Parmi les travaux propices à la traction animale en viticulture figurent le griffage, le report de la terre de la bande enherbée, les semis d’engrais verts (orge ou vesce), le désherbage du cavaillon (chaussage, débuttage, lames), ainsi que la distribution des piquets.

Au début de l’été, Julien Rivière, éleveur de chevaux de trait à Saint-Etienne-de-Boulogne, accompagné d’Étincelle, jument âgée de 7 ans, ont entretenu certaines parcelles de vigne du Domaine Arsac. « Pour le binage sur 1,7 hectare, cela représente deux jours de travail alors qu’il faudrait 7 à 8 jours pour une personne seule à la pioche », indique l’éleveur, qui utilise des outils hippomobiles anciens. Sur une autre parcelle, ils effectuent le décavaillonnage d’une jeune plantation, « l’activité la plus spécifique de la traction animale et la plus utile aux vignerons ». La souplesse et la cadence de travail lui permet d’anticiper le risque d’abîmer les pieds de vigne et de manœuvrer rapidement son cheval pour le stopper et le faire reculer afin de le garder sur le bon axe, et ainsi gagner en précision.
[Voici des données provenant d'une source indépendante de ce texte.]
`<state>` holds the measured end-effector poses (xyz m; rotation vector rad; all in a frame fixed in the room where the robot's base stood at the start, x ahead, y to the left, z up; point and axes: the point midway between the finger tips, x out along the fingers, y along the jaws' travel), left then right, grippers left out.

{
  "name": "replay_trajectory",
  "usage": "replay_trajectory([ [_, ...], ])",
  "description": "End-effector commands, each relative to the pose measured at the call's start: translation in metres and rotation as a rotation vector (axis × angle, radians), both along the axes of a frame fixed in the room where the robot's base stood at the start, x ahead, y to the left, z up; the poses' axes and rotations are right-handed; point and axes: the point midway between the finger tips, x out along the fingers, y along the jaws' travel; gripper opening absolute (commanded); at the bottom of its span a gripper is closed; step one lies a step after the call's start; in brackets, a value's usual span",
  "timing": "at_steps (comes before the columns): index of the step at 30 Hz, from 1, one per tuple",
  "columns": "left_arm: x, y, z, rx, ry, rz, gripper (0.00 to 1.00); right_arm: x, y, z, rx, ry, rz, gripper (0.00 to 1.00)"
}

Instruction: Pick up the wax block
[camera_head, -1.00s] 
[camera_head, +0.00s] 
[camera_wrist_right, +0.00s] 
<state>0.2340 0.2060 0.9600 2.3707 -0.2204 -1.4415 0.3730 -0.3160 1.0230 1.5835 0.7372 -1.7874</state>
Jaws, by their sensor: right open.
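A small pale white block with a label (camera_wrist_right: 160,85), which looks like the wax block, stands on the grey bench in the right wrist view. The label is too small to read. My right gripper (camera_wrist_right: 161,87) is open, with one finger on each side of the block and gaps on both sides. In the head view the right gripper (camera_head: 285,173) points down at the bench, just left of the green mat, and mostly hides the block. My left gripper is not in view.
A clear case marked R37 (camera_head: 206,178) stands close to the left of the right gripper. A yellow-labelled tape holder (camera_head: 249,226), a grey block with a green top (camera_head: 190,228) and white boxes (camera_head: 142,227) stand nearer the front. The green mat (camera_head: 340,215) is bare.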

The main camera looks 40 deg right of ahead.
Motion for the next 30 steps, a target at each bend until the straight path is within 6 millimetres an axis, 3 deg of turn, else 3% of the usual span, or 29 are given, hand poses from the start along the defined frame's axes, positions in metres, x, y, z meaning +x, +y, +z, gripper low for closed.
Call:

« Au fur et à mesure, le travail devient instinctif »

Julien Rivière est installé à la tête « Les Attelages d’Étincelle », en référence à sa première jument et aux étincelles que font les fers des chevaux sur le goudron la nuit. Il élève actuellement 8 juments de trait dressées à la traction animale, avec une première naissance au printemps 2021. Il pratique l’attelage (cochet), le labourage et effectue sa 3e saison consécutive de travaux dans les vignes.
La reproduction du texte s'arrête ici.